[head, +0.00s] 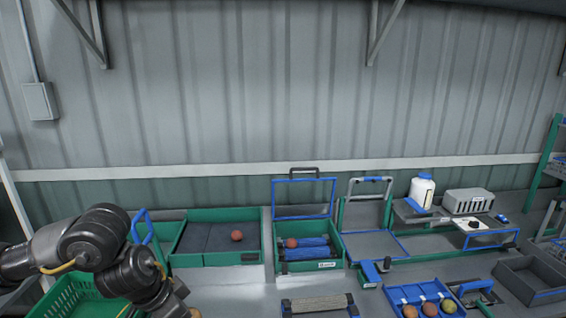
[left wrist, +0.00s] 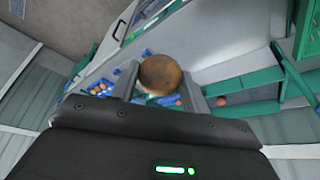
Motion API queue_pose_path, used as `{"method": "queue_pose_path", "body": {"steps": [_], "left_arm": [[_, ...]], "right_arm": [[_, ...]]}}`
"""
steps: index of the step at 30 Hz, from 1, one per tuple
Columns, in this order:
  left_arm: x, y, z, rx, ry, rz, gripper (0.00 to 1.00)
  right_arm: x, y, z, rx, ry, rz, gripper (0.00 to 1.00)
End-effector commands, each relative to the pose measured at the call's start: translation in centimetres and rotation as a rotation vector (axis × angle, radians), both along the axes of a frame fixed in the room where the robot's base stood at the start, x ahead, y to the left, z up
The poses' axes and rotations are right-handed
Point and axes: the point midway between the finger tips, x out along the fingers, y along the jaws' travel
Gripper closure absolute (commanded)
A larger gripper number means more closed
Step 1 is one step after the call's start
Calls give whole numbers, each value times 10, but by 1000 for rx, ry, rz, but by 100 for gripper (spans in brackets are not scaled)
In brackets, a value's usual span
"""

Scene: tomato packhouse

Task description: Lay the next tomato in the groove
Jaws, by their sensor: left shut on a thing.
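My left gripper (left wrist: 160,84) is shut on a brownish-orange tomato (left wrist: 160,73), held between its two fingers in the left wrist view. In the head view my left arm comes in at lower left and its gripper end is not clear. A green box with blue rollers (head: 312,252) stands at centre, with a red tomato (head: 291,243) at the rollers' left end. A blue-edged tray (head: 398,294) at lower right has lanes with several tomatoes (head: 430,309) at its front. I cannot tell which of these has the groove. My right gripper is not in view.
A green-edged bin (head: 190,259) with a dark lining holds one red tomato (head: 237,236). A green crate (head: 72,297) is at lower left. A brush-like strip (head: 318,305) lies in front of the roller box. A grey bin (head: 528,280), white bottle (head: 422,190) and grey box (head: 468,201) are at right.

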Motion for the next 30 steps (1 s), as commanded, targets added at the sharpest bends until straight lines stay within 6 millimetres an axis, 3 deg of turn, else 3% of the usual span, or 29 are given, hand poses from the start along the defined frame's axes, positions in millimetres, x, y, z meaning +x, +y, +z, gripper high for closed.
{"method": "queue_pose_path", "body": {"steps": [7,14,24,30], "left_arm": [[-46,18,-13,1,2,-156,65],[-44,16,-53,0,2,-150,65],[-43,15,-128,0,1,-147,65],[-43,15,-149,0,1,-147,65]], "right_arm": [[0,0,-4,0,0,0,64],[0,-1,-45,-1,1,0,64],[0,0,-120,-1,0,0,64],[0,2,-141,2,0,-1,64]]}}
=====
**EXERCISE GOAL**
Without the pictures, print the whole listing exactly as given.

**EXERCISE SOLUTION**
[head, +0.00s] 
[left wrist, +0.00s] 
Motion API queue_pose_path, used as `{"method": "queue_pose_path", "body": {"steps": [_], "left_arm": [[_, ...]], "right_arm": [[_, ...]]}}`
"""
steps: index of the step at 30 Hz, from 1, one per tuple
Columns, in this order:
  left_arm: x, y, z, rx, ry, rz, gripper (0.00 to 1.00)
  right_arm: x, y, z, rx, ry, rz, gripper (0.00 to 1.00)
End-effector commands, each relative to the pose measured at the call's start: translation in centimetres and rotation as a rotation vector (axis × angle, radians), both along the axes of a frame fixed in the room where the robot's base stood at the start, x ahead, y to the left, z up
The poses' axes and rotations are right-handed
Point and axes: the point midway between the finger tips, x out along the fingers, y along the jaws' travel
Gripper closure absolute (commanded)
A larger gripper number means more closed
Step 1 is one step after the call's start
Calls give whole numbers, each value times 10, but by 1000 for rx, ry, rz, but by 100 for gripper (spans in brackets are not scaled)
In brackets, a value's usual span
"""

Scene: tomato packhouse

Task description: Lay the next tomato in the groove
Jaws, by their sensor: left shut on a thing.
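My left gripper (left wrist: 160,84) is shut on a brownish-orange tomato (left wrist: 160,73), held between its two fingers in the left wrist view. In the head view my left arm comes in at lower left and its gripper end is not clear. A green box with blue rollers (head: 312,252) stands at centre, with a red tomato (head: 291,243) at the rollers' left end. A blue-edged tray (head: 398,294) at lower right has lanes with several tomatoes (head: 430,309) at its front. I cannot tell which of these has the groove. My right gripper is not in view.
A green-edged bin (head: 190,259) with a dark lining holds one red tomato (head: 237,236). A green crate (head: 72,297) is at lower left. A brush-like strip (head: 318,305) lies in front of the roller box. A grey bin (head: 528,280), white bottle (head: 422,190) and grey box (head: 468,201) are at right.

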Motion for the next 30 steps (1 s), as commanded, targets added at the sharpest bends until straight lines stay within 6 millimetres an axis, 3 deg of turn, else 3% of the usual span, or 29 are given, hand poses from the start along the defined frame's axes, positions in millimetres, x, y, z meaning +x, +y, +z, gripper high for closed.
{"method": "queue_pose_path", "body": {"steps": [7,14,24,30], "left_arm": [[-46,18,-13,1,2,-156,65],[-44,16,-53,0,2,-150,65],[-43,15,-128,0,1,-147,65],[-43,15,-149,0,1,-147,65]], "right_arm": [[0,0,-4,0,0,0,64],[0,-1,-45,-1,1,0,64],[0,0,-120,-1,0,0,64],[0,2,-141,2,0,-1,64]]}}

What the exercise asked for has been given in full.